## Brief
Print all the data, keeping every line exactly as it is.

[Robot task records]
────

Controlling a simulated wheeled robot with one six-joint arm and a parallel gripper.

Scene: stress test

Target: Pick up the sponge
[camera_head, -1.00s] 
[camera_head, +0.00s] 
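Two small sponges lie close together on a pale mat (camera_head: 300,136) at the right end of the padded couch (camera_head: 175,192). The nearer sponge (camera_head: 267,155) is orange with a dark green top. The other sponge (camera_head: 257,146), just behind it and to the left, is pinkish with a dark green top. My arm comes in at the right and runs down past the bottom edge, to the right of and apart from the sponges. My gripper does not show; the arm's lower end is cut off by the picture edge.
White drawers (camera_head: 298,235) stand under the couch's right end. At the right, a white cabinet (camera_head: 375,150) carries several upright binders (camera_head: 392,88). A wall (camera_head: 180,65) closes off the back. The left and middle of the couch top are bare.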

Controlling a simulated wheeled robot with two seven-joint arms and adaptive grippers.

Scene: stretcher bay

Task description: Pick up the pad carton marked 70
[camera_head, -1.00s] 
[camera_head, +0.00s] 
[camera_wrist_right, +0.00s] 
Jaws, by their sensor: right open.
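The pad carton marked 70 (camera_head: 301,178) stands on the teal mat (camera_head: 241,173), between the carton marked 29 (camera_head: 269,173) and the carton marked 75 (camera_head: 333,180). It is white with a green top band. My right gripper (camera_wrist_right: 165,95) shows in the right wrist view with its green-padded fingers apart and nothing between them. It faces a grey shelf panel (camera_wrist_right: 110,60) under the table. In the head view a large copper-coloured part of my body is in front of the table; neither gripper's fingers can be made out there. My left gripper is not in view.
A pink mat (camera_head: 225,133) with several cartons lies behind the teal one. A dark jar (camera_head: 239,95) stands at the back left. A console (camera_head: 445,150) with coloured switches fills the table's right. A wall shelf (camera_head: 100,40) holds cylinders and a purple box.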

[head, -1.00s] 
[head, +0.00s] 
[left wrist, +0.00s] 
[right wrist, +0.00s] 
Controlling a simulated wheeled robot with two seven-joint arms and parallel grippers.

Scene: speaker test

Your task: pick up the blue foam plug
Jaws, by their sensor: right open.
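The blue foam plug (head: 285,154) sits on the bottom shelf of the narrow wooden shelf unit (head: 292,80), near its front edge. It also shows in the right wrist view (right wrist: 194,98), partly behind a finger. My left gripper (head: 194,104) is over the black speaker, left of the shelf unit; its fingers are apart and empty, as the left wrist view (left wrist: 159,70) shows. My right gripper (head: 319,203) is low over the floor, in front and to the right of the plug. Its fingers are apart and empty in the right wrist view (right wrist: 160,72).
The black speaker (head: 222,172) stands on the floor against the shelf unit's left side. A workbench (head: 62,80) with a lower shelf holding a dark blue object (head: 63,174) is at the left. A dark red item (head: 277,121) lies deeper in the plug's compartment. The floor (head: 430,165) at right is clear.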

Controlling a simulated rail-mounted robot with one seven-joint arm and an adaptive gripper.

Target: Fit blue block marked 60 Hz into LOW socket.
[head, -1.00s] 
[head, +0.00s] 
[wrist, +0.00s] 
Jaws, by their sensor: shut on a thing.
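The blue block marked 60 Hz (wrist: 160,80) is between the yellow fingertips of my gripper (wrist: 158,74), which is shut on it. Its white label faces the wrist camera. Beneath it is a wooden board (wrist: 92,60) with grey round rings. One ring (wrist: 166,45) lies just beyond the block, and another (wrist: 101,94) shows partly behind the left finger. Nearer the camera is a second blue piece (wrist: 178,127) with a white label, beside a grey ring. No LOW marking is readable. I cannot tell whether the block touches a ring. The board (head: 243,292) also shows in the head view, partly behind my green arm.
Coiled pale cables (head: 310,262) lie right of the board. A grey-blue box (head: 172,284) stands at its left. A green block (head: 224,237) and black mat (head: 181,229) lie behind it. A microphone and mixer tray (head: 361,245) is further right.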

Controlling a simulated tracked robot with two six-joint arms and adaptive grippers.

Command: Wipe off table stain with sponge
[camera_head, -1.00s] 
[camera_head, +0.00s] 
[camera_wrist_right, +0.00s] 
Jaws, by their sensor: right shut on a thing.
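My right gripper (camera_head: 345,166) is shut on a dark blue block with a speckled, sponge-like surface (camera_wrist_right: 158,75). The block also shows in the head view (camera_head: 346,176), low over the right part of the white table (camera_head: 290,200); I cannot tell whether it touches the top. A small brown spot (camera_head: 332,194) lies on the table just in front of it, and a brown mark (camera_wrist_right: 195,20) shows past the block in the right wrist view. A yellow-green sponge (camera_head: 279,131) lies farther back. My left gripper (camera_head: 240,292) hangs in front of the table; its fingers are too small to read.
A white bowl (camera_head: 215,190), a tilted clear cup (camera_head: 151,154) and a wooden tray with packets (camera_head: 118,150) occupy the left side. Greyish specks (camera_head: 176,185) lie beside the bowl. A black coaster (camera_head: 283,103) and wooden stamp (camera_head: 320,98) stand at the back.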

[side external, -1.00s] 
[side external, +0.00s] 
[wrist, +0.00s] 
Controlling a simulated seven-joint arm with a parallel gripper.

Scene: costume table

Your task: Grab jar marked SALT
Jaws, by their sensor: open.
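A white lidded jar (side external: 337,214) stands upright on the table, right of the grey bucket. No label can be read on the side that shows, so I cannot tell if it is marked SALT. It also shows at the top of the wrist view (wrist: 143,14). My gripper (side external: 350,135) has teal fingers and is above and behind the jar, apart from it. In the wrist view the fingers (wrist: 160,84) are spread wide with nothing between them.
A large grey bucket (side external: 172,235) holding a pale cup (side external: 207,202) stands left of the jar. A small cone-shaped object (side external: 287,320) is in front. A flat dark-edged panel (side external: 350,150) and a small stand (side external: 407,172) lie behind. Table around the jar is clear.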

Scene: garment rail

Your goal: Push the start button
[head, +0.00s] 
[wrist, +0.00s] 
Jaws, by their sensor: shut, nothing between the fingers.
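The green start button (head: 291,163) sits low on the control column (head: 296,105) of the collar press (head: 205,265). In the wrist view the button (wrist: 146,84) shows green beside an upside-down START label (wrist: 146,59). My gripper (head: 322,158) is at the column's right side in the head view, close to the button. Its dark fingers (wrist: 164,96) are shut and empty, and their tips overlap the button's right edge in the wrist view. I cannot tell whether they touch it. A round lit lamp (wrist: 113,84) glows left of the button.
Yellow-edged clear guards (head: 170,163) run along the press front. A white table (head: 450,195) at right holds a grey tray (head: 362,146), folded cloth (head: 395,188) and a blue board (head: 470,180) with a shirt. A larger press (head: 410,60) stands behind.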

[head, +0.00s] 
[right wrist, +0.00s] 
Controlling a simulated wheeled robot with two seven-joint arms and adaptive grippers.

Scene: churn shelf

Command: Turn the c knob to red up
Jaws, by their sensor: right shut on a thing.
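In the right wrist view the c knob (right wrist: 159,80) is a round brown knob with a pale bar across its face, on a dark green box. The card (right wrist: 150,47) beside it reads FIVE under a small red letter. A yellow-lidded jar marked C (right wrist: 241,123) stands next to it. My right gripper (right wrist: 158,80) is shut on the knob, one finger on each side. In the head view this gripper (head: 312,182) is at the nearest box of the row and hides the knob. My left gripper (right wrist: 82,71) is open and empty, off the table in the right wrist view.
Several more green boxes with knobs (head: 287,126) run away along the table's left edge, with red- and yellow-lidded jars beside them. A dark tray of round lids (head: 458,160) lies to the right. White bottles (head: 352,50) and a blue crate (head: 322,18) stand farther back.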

────

## Result
Controlling a simulated wheeled robot with one six-joint arm and a parallel gripper.

Scene: stress test

Target: Pick up the sponge
[camera_head, -1.00s] 
[camera_head, +0.00s] 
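Two small sponges lie close together on a pale mat (camera_head: 300,136) at the right end of the padded couch (camera_head: 175,192). The nearer sponge (camera_head: 267,155) is orange with a dark green top. The other sponge (camera_head: 257,146), just behind it and to the left, is pinkish with a dark green top. My arm comes in at the right and runs down past the bottom edge, to the right of and apart from the sponges. My gripper does not show; the arm's lower end is cut off by the picture edge.
White drawers (camera_head: 298,235) stand under the couch's right end. At the right, a white cabinet (camera_head: 375,150) carries several upright binders (camera_head: 392,88). A wall (camera_head: 180,65) closes off the back. The left and middle of the couch top are bare.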

Controlling a simulated wheeled robot with two seven-joint arms and adaptive grippers.

Scene: stretcher bay

Task description: Pick up the pad carton marked 70
[camera_head, -1.00s] 
[camera_head, +0.00s] 
[camera_wrist_right, +0.00s] 
Jaws, by their sensor: right open.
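The pad carton marked 70 (camera_head: 301,178) stands on the teal mat (camera_head: 241,173), between the carton marked 29 (camera_head: 269,173) and the carton marked 75 (camera_head: 333,180). It is white with a green top band. My right gripper (camera_wrist_right: 165,95) shows in the right wrist view with its green-padded fingers apart and nothing between them. It faces a grey shelf panel (camera_wrist_right: 110,60) under the table. In the head view a large copper-coloured part of my body is in front of the table; neither gripper's fingers can be made out there. My left gripper is not in view.
A pink mat (camera_head: 225,133) with several cartons lies behind the teal one. A dark jar (camera_head: 239,95) stands at the back left. A console (camera_head: 445,150) with coloured switches fills the table's right. A wall shelf (camera_head: 100,40) holds cylinders and a purple box.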

[head, -1.00s] 
[head, +0.00s] 
[left wrist, +0.00s] 
[right wrist, +0.00s] 
Controlling a simulated wheeled robot with two seven-joint arms and parallel grippers.

Scene: speaker test

Your task: pick up the blue foam plug
Jaws, by their sensor: right open.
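The blue foam plug (head: 285,154) sits on the bottom shelf of the narrow wooden shelf unit (head: 292,80), near its front edge. It also shows in the right wrist view (right wrist: 194,98), partly behind a finger. My left gripper (head: 194,104) is over the black speaker, left of the shelf unit; its fingers are apart and empty, as the left wrist view (left wrist: 159,70) shows. My right gripper (head: 319,203) is low over the floor, in front and to the right of the plug. Its fingers are apart and empty in the right wrist view (right wrist: 160,72).
The black speaker (head: 222,172) stands on the floor against the shelf unit's left side. A workbench (head: 62,80) with a lower shelf holding a dark blue object (head: 63,174) is at the left. A dark red item (head: 277,121) lies deeper in the plug's compartment. The floor (head: 430,165) at right is clear.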

Controlling a simulated rail-mounted robot with one seven-joint arm and an adaptive gripper.

Target: Fit blue block marked 60 Hz into LOW socket.
[head, -1.00s] 
[head, +0.00s] 
[wrist, +0.00s] 
Jaws, by their sensor: shut on a thing.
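The blue block marked 60 Hz (wrist: 160,80) is between the yellow fingertips of my gripper (wrist: 158,74), which is shut on it. Its white label faces the wrist camera. Beneath it is a wooden board (wrist: 92,60) with grey round rings. One ring (wrist: 166,45) lies just beyond the block, and another (wrist: 101,94) shows partly behind the left finger. Nearer the camera is a second blue piece (wrist: 178,127) with a white label, beside a grey ring. No LOW marking is readable. I cannot tell whether the block touches a ring. The board (head: 243,292) also shows in the head view, partly behind my green arm.
Coiled pale cables (head: 310,262) lie right of the board. A grey-blue box (head: 172,284) stands at its left. A green block (head: 224,237) and black mat (head: 181,229) lie behind it. A microphone and mixer tray (head: 361,245) is further right.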

Controlling a simulated tracked robot with two six-joint arms and adaptive grippers.

Command: Wipe off table stain with sponge
[camera_head, -1.00s] 
[camera_head, +0.00s] 
[camera_wrist_right, +0.00s] 
Jaws, by their sensor: right shut on a thing.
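My right gripper (camera_head: 345,166) is shut on a dark blue block with a speckled, sponge-like surface (camera_wrist_right: 158,75). The block also shows in the head view (camera_head: 346,176), low over the right part of the white table (camera_head: 290,200); I cannot tell whether it touches the top. A small brown spot (camera_head: 332,194) lies on the table just in front of it, and a brown mark (camera_wrist_right: 195,20) shows past the block in the right wrist view. A yellow-green sponge (camera_head: 279,131) lies farther back. My left gripper (camera_head: 240,292) hangs in front of the table; its fingers are too small to read.
A white bowl (camera_head: 215,190), a tilted clear cup (camera_head: 151,154) and a wooden tray with packets (camera_head: 118,150) occupy the left side. Greyish specks (camera_head: 176,185) lie beside the bowl. A black coaster (camera_head: 283,103) and wooden stamp (camera_head: 320,98) stand at the back.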

[side external, -1.00s] 
[side external, +0.00s] 
[wrist, +0.00s] 
Controlling a simulated seven-joint arm with a parallel gripper.

Scene: costume table

Your task: Grab jar marked SALT
Jaws, by their sensor: open.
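A white lidded jar (side external: 337,214) stands upright on the table, right of the grey bucket. No label can be read on the side that shows, so I cannot tell if it is marked SALT. It also shows at the top of the wrist view (wrist: 143,14). My gripper (side external: 350,135) has teal fingers and is above and behind the jar, apart from it. In the wrist view the fingers (wrist: 160,84) are spread wide with nothing between them.
A large grey bucket (side external: 172,235) holding a pale cup (side external: 207,202) stands left of the jar. A small cone-shaped object (side external: 287,320) is in front. A flat dark-edged panel (side external: 350,150) and a small stand (side external: 407,172) lie behind. Table around the jar is clear.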

Scene: garment rail

Your goal: Push the start button
[head, +0.00s] 
[wrist, +0.00s] 
Jaws, by their sensor: shut, nothing between the fingers.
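The green start button (head: 291,163) sits low on the control column (head: 296,105) of the collar press (head: 205,265). In the wrist view the button (wrist: 146,84) shows green beside an upside-down START label (wrist: 146,59). My gripper (head: 322,158) is at the column's right side in the head view, close to the button. Its dark fingers (wrist: 164,96) are shut and empty, and their tips overlap the button's right edge in the wrist view. I cannot tell whether they touch it. A round lit lamp (wrist: 113,84) glows left of the button.
Yellow-edged clear guards (head: 170,163) run along the press front. A white table (head: 450,195) at right holds a grey tray (head: 362,146), folded cloth (head: 395,188) and a blue board (head: 470,180) with a shirt. A larger press (head: 410,60) stands behind.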

[head, +0.00s] 
[right wrist, +0.00s] 
Controlling a simulated wheeled robot with two seven-joint arms and adaptive grippers.

Scene: churn shelf

Command: Turn the c knob to red up
Jaws, by their sensor: right shut on a thing.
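In the right wrist view the c knob (right wrist: 159,80) is a round brown knob with a pale bar across its face, on a dark green box. The card (right wrist: 150,47) beside it reads FIVE under a small red letter. A yellow-lidded jar marked C (right wrist: 241,123) stands next to it. My right gripper (right wrist: 158,80) is shut on the knob, one finger on each side. In the head view this gripper (head: 312,182) is at the nearest box of the row and hides the knob. My left gripper (right wrist: 82,71) is open and empty, off the table in the right wrist view.
Several more green boxes with knobs (head: 287,126) run away along the table's left edge, with red- and yellow-lidded jars beside them. A dark tray of round lids (head: 458,160) lies to the right. White bottles (head: 352,50) and a blue crate (head: 322,18) stand farther back.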

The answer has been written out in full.